Are you one of the multitude that stare at the labels at meat counter trying to decipher the difference between a strip loin and a New York steak only to find out they’re the same thing? Every wonder where the tenderloin comes from and what make a prime rib “prime”? I have to admit, that all to often, I am. Even though I love a nice hunk of meat, I don’t really cook beef that often and I have never invested the time to learn what it all means. When it comes to beef, I know what I like and I stick to what I know… until today that is.
For National Prime Rib Day I thought I should learn a little bit more about bovine anatomy. Prime Rib comes from that section right behind the shoulder, or chuck in butcher-speak. And it is, quite deservedly, one of the priciest parts of the beast.
See all that fat… I mean marbling. Well that is flavour! Big flavour! The only problem is that a rib roast or even the rib steak you see here is also a BIG piece of meat… not that I object to a big piece of meat, but that’s a topic for a different blog. I’ve been working on term papers all week and have had no time to cook, much less to entertain. That means this giant hunk of meat was for just two of us. It was a big, but oh-so-delicious meal.

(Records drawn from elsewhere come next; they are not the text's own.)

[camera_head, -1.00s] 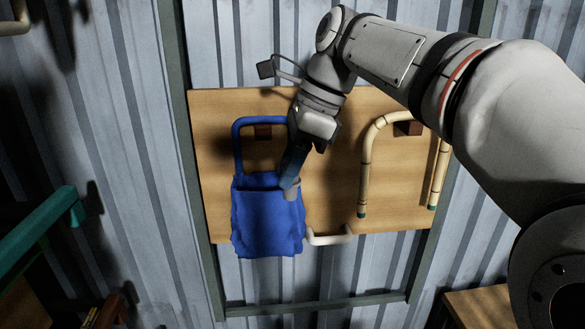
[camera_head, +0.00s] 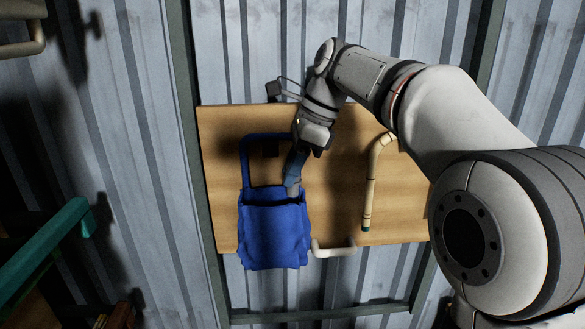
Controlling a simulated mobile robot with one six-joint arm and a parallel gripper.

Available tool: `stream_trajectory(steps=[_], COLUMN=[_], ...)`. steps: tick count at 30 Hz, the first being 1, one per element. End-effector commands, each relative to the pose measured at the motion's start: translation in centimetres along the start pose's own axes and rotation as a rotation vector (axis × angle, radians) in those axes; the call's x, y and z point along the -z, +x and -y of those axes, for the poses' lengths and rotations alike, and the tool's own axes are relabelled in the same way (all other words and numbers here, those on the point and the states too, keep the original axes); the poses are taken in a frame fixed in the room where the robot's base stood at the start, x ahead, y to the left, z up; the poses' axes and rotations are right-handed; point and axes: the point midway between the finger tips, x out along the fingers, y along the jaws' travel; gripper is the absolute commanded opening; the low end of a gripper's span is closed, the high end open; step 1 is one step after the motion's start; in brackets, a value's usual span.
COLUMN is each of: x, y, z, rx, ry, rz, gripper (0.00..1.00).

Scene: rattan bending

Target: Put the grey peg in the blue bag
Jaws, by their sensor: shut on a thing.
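The blue bag (camera_head: 273,235) hangs by its strap on the wooden board, with its opening at the top. My gripper (camera_head: 292,182) points down at the right side of the bag's mouth. It is shut on the grey peg (camera_head: 293,191), a small part of which shows below the fingers. The peg's lower end is at the bag's rim, and its tip is hidden behind the bag's front wall. I cannot tell how deep the peg sits inside.
The wooden board (camera_head: 340,210) is fixed on a corrugated metal wall. A bent rattan cane (camera_head: 369,190) hangs right of my gripper. A pale handle (camera_head: 335,250) sticks out below, right of the bag. A green bar (camera_head: 45,250) stands at the far left.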

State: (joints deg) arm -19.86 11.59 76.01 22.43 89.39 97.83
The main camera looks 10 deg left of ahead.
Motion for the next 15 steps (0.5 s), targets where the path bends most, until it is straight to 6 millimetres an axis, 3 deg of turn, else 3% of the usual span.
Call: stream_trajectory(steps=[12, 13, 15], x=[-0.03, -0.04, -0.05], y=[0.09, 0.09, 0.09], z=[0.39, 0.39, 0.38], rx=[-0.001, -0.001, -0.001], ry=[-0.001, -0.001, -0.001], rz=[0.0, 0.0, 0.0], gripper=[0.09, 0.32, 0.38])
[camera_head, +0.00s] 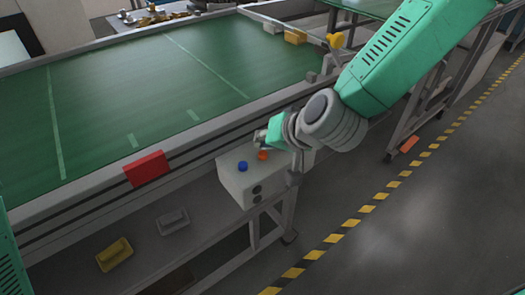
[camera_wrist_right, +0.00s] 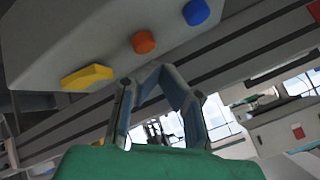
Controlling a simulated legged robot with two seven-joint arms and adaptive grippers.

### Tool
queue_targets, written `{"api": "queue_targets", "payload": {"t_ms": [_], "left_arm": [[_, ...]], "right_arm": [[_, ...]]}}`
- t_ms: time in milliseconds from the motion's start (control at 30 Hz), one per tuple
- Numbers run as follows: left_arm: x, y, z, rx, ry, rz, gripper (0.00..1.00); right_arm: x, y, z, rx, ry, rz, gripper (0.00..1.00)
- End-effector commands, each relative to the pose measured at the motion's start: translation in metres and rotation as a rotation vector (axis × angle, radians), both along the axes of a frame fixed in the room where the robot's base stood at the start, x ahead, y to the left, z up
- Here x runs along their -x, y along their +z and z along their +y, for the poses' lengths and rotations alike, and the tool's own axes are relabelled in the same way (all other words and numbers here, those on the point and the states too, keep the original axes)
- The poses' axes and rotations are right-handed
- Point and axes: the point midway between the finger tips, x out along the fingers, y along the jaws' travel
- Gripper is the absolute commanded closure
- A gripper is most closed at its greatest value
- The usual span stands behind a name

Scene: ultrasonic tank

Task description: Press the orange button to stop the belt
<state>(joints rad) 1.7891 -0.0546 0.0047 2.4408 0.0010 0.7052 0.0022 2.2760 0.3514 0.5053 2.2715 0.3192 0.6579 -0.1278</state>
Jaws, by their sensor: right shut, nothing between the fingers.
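The orange button (camera_head: 262,155) sits on top of a grey control box (camera_head: 235,183) at the side of the belt (camera_head: 120,90). A blue button (camera_head: 243,166) is next to it. My right gripper (camera_head: 259,141) is shut and empty, close to the orange button on the belt side. In the right wrist view the orange button (camera_wrist_right: 144,42) shows just beyond the fingertips (camera_wrist_right: 160,70), with a visible gap in the picture. The blue button (camera_wrist_right: 196,12) and a yellow button (camera_wrist_right: 88,77) lie either side of it. The yellow one is hidden in the head view. My left gripper is out of view.
A red block (camera_head: 147,168) is on the belt's side rail. Yellow (camera_head: 114,254) and grey (camera_head: 172,221) bins lie below it. Metal legs stand under the control box. Open floor with a yellow-black stripe (camera_head: 374,205) is at the right.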

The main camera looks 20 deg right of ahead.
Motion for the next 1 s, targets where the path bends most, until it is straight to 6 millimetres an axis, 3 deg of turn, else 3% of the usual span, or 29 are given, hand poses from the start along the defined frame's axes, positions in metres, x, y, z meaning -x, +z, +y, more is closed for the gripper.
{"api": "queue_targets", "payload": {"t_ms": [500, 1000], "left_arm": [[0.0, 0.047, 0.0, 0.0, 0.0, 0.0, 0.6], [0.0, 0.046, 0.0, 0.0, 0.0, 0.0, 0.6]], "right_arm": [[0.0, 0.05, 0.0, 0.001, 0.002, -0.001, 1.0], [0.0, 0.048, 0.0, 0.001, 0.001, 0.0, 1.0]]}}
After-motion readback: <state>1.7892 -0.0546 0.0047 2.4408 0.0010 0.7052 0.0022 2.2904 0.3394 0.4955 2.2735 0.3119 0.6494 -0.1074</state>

I like to keep things simple when it comes to a good cut of meat. I’m all over a beef bourguignon or a good stroganoff but a really great steak can stand on its own four feet. And this one performed swimmingly. A good sprinkling of sea salt and some ground black pepper and it was straight into my favourite cast iron pan. A little sear on both sides and into a good hot oven for about 10 minutes and you have a perfectly juicy, rare steak. While the beef is resting, whip up a little red wine and shallot reduction with all of those pan juices and you have a meal that would cost you $50 at Gotham.
We had ours with some wilted spinach and grilled peppers. With all that meat I couldn’t face a potato too.
It was fantastic, indulgent and so very, very simple. Including chopping the vegetables I had dinner on the table in half an hour. Now that’s a weeknight dinner!